There are several other changes to the calculation. 

The formula will factor in test scores for science and social studies, although not as much as for math and English language arts, which were the focus of the original model.

Gone is data related to chronic absenteeism. A new factor will be how well schools are helping their lowest-performing quartile of students to improve. For high schools, college and career readiness will be included, based on measures such as ACT scores, postsecondary credits, or industry credentials.

The debate about growth vs. proficiency was the biggest concern for school leaders who have been waiting and planning for grades for five years.

Focusing on proficiency likely will mean fewer A’s and generally worse grades than expected for many schools, especially those serving students from lower-income families in rural and urban communities. 

Beyond the stigma of getting a D or an F, officials representing those schools eventually may face hearings before the state Board of Education or audits of their spending and academic programming.

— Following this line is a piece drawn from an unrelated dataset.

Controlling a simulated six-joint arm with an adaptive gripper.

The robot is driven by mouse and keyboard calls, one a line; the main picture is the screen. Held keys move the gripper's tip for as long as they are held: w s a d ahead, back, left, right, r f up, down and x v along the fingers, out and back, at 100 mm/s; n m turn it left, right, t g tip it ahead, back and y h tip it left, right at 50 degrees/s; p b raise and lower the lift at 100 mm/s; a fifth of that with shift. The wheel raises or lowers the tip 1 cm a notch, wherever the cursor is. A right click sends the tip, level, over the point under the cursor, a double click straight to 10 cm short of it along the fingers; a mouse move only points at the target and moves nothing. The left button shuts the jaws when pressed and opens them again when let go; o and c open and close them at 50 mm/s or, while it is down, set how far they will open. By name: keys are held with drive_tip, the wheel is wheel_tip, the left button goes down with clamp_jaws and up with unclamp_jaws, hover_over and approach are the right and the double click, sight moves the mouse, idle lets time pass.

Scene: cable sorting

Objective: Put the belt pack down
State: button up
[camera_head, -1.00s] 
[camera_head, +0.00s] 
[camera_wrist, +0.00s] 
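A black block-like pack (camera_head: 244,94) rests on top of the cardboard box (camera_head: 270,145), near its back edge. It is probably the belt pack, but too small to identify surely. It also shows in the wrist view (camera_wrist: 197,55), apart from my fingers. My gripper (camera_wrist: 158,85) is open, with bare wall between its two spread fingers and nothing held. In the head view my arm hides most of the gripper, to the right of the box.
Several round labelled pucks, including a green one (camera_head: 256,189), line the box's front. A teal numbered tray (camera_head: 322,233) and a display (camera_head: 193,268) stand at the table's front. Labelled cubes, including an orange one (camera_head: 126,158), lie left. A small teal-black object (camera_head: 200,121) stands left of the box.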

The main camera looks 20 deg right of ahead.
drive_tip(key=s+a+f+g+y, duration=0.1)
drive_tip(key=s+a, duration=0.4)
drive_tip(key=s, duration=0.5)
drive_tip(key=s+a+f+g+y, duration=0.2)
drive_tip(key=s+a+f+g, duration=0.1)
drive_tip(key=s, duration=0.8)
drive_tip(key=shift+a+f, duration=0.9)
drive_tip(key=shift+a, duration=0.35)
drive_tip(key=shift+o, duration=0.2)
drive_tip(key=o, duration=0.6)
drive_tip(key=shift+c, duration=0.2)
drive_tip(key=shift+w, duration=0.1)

Several board members worried that teachers could flee schools graded D or F, exacerbating the challenges faced by schools in high-poverty areas, where students face extra challenges before they even walk into a classroom. 

“It’s a struggle for me to think about saying everyone should pull themselves up by their bootstraps, when some folks have a closet full of boots, and some have none,” said Darrell Cobbins, who represents Memphis on the board.

Many education advocates worried the state could return to an era when schools with many affluent students coasted to the top ratings, while doing little to show they were helping students improve. Meanwhile, schools in high-poverty areas will have little chance to earn an A or B, they told Chalkbeat.

“Measuring only absolute proficiency for 50% of a school’s grade will most certainly disadvantage our highest poverty schools,” said Erin O’Hara Block, a school board member for Metropolitan Nashville Public Schools, who served on the working group giving input to the state.

“I’m not sure what this system is supposed to motivate for schools, nor how it will truly inform parents on differences in what various schools can offer to their children,” she said.

Reynolds said the letter grades are a tool to provide families and school communities with information they can use to make decisions, not necessarily to incentivize schools to improve.

“We want to tell the truth about whether or not our kids are actually achieving,” she said.

But Gini Pupo-Walker, director of the Education Trust in Tennessee, is hopeful the grades will somehow be tied to extra resources to help struggling schools.

“We look forward to learning more about how the state plans to support schools that receive D’s and F’s,” she said, “and ensure schools are paying attention to the success of all students.”